Q: The first installment of The Scattered and the Dead is a letter one character writes to another. Did you always intend that this would be the reader’s introduction to this new story?
Tim: It was written as part of the bigger story, but even as I wrote it, I kept thinking about making it a standalone. We kept waffling back and forth about leaving it in or not.
L.T.: I wasn’t sure about the idea of having a letter, which is first person, intermingled with all the third person POVs. But as soon as I read the full Decker letter, I felt like it had to be it’s own book. Not because of the first person/third person issue, but because it did such a good job of setting up this world.
Q: Has The Scattered and the Dead been well received so far by your advanced readers?
Tim: We’ve only had one person cry within the first five pages and contemplate giving up on it.
L.T.: It’s been interesting to see what people make of it. I feel like everyone has had their own unique interpretation of Decker’s story. The ending is a little ambiguous, but I didn’t expect such a wide range of reactions. But everybody has been pretty positive, even if this isn’t their favorite genre.
Q: I’m personally excited about the prospect of the dead in this new series. Are you a fan of a good zombie tale?
L.T.: Oh lord, yes. Dawn of the Dead, Shaun of the Dead, Return of the Living Dead, Re-Animator, Fido.
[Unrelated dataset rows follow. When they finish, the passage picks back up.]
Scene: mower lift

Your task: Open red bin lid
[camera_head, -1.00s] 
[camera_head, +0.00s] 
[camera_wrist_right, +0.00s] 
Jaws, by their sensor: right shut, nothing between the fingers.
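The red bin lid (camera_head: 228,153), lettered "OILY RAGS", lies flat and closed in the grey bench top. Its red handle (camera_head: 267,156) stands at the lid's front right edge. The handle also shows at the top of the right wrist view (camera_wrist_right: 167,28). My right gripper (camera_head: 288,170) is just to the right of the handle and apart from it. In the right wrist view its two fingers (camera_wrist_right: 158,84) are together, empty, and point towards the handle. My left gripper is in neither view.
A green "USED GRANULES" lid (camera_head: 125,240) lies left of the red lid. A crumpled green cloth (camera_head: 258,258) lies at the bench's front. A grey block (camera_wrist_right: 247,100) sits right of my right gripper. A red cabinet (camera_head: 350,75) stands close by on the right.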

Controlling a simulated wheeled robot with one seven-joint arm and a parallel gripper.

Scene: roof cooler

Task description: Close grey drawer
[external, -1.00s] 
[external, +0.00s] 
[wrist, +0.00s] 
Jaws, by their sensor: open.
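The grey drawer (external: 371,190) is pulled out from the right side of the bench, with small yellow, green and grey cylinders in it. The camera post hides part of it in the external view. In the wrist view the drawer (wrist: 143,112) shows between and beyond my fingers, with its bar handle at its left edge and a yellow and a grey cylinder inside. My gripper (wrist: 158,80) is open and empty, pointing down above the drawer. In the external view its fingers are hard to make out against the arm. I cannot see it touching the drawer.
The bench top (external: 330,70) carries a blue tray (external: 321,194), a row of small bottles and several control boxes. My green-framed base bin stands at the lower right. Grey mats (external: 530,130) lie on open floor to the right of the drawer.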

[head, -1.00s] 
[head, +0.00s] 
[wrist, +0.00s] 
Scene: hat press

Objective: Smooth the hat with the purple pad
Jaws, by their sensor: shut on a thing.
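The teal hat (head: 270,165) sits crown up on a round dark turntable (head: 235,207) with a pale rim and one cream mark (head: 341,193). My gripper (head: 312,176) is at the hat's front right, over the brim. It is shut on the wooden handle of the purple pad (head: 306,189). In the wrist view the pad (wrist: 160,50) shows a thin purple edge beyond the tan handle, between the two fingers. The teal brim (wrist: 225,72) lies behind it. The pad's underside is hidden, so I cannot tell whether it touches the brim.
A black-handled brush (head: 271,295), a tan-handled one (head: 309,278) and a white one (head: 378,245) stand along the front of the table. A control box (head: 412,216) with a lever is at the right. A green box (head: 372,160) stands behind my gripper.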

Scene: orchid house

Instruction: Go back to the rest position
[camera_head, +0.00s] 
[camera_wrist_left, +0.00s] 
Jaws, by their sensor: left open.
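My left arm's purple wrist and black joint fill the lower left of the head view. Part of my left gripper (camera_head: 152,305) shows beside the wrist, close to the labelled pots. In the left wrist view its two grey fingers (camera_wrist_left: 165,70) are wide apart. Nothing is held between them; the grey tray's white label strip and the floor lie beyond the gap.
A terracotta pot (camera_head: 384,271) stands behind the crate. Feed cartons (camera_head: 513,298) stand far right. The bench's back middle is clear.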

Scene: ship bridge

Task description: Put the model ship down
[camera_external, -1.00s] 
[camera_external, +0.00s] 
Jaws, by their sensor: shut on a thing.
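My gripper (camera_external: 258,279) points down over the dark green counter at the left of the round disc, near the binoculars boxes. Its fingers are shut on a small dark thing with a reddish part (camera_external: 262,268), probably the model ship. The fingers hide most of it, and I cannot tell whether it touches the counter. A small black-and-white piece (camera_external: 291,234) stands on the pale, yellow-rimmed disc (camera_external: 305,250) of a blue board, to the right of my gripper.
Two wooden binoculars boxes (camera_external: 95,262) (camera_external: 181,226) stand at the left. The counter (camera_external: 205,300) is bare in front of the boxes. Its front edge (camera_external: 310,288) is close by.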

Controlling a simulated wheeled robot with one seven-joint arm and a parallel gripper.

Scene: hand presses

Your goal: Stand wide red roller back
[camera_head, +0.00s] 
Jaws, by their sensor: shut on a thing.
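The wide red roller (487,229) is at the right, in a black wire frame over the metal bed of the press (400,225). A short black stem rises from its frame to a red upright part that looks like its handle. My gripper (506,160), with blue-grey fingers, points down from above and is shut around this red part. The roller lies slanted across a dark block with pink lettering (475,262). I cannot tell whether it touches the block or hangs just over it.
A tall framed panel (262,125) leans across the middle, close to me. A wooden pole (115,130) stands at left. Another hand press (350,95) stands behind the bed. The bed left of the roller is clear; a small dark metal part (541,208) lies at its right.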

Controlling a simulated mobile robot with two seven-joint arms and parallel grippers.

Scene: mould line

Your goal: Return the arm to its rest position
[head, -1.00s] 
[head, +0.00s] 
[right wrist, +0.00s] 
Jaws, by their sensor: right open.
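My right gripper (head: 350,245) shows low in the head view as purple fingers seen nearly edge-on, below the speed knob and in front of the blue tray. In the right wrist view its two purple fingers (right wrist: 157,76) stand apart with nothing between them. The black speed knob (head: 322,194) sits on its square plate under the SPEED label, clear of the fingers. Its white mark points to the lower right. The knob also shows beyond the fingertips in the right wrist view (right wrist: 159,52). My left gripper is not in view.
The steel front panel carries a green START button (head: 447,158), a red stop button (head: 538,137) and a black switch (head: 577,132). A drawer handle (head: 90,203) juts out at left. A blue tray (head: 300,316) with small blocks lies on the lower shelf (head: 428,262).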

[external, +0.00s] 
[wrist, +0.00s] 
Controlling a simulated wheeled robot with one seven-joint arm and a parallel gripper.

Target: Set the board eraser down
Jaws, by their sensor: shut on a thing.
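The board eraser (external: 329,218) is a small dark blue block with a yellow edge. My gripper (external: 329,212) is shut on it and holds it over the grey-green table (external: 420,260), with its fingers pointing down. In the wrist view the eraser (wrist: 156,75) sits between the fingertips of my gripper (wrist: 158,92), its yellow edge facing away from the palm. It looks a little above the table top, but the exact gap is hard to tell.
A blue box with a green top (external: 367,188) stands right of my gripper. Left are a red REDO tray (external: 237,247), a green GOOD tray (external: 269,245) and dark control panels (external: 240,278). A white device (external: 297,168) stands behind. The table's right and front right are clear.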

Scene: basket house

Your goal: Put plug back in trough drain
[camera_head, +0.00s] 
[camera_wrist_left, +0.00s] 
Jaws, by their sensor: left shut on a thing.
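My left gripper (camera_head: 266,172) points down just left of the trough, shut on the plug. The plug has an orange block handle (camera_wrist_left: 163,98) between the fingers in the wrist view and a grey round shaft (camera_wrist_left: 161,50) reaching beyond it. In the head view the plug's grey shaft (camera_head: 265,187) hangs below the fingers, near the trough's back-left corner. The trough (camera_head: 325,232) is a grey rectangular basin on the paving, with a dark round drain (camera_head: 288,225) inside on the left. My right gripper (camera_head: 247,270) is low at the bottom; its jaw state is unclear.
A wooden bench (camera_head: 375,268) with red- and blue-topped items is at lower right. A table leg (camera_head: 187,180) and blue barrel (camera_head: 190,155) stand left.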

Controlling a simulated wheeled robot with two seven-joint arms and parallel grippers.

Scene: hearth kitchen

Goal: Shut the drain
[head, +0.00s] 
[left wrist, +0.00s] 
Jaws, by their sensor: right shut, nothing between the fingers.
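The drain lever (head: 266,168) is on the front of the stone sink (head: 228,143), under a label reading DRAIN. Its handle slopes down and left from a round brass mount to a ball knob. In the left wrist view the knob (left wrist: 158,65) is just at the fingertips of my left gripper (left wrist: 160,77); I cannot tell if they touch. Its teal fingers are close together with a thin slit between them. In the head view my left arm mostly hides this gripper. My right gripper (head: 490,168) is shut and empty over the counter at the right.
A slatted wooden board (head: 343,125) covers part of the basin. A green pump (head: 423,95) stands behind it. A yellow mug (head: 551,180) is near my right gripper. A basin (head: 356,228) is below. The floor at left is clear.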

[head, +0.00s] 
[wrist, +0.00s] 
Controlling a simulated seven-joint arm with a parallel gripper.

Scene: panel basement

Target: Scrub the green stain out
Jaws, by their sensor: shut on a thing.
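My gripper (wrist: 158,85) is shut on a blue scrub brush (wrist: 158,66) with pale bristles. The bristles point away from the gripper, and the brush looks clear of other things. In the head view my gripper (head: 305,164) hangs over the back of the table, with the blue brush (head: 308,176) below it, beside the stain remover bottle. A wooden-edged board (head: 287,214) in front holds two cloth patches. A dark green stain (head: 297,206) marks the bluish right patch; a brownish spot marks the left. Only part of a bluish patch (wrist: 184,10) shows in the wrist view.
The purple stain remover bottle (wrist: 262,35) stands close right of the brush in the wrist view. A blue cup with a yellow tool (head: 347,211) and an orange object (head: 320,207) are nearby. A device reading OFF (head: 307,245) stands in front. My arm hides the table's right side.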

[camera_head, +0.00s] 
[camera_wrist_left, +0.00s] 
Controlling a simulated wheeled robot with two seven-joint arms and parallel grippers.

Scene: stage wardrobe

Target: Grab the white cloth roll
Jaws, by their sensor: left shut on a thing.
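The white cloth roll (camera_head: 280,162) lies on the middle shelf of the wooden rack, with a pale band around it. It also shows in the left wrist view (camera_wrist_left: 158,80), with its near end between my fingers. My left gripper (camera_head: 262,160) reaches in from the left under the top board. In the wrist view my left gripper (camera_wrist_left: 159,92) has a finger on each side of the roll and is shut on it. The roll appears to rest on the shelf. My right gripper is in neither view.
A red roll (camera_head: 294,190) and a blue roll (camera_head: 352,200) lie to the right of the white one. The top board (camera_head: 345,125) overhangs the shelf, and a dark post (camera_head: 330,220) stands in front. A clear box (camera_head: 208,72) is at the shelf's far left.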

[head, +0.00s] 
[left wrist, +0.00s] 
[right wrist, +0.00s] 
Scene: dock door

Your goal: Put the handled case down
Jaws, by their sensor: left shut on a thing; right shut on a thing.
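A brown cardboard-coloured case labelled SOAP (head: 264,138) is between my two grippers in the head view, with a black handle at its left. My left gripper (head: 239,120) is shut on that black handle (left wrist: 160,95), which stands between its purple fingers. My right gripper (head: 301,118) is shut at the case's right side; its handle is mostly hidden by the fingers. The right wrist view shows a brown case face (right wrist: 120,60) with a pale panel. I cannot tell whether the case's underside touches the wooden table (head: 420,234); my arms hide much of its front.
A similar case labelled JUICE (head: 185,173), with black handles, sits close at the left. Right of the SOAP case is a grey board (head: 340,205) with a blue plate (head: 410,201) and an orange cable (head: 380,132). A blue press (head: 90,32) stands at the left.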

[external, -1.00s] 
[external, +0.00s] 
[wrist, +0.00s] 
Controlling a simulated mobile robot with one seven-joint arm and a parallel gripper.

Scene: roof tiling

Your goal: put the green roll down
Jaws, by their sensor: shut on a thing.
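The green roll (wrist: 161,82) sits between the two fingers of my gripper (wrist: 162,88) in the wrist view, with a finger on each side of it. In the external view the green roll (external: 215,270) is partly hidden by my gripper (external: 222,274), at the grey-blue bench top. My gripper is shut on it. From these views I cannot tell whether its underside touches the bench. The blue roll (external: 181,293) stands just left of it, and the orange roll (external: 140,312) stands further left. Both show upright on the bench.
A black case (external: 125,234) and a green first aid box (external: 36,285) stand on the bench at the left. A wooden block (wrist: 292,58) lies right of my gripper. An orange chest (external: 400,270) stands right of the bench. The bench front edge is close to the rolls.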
There probably aren’t many zombie movies we haven’t watched.
Tim: I will say that even though there are zombies in this, and there are storylines where zombies play a huge role, I don’t necessarily think of it as a Zombie story. We wanted to tip our caps at every kind of post-apocalyptic story, so there’s a little bit of everything.
Q: With the release of the teaser to this new series, when can we expect to delve further into this new adventure?
Tim: It will come out somewhere between mid-March and early April.
If I could recommend you try out a new author (or two) this year, I would suggest Tim McBain and LT Vargus. You won't be disappointed.